• **BRIEF**
Transcribe each line of the material as it is, and drop any picture.

• **SOURCE DATA**
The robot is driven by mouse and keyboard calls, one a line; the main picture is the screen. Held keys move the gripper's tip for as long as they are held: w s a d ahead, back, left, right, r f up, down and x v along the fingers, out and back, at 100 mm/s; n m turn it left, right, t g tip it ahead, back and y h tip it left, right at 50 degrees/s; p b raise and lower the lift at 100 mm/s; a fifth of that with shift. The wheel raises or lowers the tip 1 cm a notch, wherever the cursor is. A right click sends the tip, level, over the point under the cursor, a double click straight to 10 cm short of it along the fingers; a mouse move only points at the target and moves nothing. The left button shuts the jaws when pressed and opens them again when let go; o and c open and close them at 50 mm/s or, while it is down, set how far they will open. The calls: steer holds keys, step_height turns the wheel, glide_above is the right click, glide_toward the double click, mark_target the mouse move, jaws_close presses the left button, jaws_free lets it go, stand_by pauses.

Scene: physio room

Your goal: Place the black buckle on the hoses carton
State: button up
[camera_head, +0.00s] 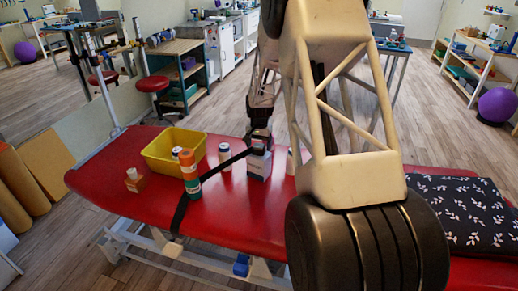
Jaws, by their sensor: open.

• **ANSWER TO THE EXERCISE**
The robot is driven by mouse and keyboard calls, one a line; the main picture is the screen. Held keys move the gripper's tip for as long as they are held: w s a d ahead, back, left, right, r f up, down and x v along the fingers, out and back, at 100 mm/s; n m turn it left, right, t g tip it ahead, back and y h tip it left, right at 50 degrees/s; p b raise and lower the lift at 100 mm/s; a fifth of that with shift. The wheel raises or lowers the tip 1 cm a notch, wherever the cursor is. A right click sends the tip, level, over the point under the cursor, a double click straight to 10 cm short of it along the fingers; a mouse move only points at the target and moves nothing. The left button shuts the jaws when pressed and opens them again when let go; o and c open and close them at 50 mm/s or, while it is down, set how far they will open. The calls: steer holds keys, step_height turns the wheel, glide_above is the right click, glide_toward the double click, mark_target the mouse move, jaws_close presses the left button, jaws_free lets it go, stand_by pauses.

Scene: physio room

Your goal: Place the black buckle on the hoses carton
State: button up
[camera_head, +0.00s] 
Jaws, by their sensor: open.

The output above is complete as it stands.